Le roman espagnol, intitulé Nochès de Juvierno, ne fait pas la reine Berthe si sage. Elle aime, au lieu de Pépin, un jeune seigneur de grande maison, nommé Dudon du Lys, qui a été chargé de la de- mander en mariage pour le roi et de l’amener à Paris. C’est cette inclination qui favorise le stratagème de la fausse Berthe, qui s’appelle ici Fiamette. Fiamette offre à Berthe de prendre sa place à la faveur de leur ressemblance. Berthe doit retrouver Dudon à la porte du palais, mais au lieu de son amant, elle ne trouve que des brigands qui l’enlèvent. Le reste de l’histoire est assez conforme au roman d’Adenès.
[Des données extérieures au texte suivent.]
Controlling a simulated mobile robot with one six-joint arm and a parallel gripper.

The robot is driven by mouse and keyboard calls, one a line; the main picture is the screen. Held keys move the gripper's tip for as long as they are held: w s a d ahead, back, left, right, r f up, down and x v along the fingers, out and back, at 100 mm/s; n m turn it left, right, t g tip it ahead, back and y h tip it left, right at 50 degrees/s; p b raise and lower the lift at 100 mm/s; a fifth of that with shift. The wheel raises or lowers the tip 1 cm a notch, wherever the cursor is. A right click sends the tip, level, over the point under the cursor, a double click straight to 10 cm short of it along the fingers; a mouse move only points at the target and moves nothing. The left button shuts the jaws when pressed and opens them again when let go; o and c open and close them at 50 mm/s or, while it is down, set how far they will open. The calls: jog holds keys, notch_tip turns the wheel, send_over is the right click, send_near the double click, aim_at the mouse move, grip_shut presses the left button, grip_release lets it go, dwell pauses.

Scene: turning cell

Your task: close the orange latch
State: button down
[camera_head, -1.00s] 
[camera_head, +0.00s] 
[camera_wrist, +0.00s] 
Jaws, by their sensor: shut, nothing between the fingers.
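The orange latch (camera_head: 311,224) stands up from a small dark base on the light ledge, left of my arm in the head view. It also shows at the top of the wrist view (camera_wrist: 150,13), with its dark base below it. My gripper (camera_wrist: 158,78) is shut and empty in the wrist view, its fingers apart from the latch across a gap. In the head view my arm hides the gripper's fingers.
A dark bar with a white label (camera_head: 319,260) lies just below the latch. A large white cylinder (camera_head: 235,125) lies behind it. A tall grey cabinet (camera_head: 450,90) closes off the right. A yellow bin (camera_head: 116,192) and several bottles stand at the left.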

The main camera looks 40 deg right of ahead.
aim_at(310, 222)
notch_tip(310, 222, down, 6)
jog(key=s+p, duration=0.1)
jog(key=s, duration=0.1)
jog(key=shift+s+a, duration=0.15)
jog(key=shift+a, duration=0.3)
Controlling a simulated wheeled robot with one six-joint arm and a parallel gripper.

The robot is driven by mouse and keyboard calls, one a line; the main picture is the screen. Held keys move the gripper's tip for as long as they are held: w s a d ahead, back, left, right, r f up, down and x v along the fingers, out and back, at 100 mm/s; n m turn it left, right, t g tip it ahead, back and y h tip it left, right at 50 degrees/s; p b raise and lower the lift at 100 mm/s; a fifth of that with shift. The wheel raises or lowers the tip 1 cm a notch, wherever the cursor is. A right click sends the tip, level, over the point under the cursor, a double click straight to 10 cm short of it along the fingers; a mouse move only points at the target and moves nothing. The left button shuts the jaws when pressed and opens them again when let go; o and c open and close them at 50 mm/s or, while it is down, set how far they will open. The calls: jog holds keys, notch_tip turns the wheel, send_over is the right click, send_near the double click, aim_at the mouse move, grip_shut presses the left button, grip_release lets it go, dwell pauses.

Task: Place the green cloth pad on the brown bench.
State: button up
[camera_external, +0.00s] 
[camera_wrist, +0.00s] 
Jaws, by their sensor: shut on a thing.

Pépin retrouve la véritable Berthe sur les bords du Magne, qu’on croit être la Mayenne, et c’est là qu’il célèbre de nouveau ses noces avec Berthe.

Quel que soit, du reste, le charme de ces récits, la poésie ne parviendra jamais à égaler ce que Bertrade doit à l’histoire, et son plus beau titre aux yeux de la postérité sera toujours d’avoir été mère de Charlemagne.

Bon Albéric de Crombrugghe.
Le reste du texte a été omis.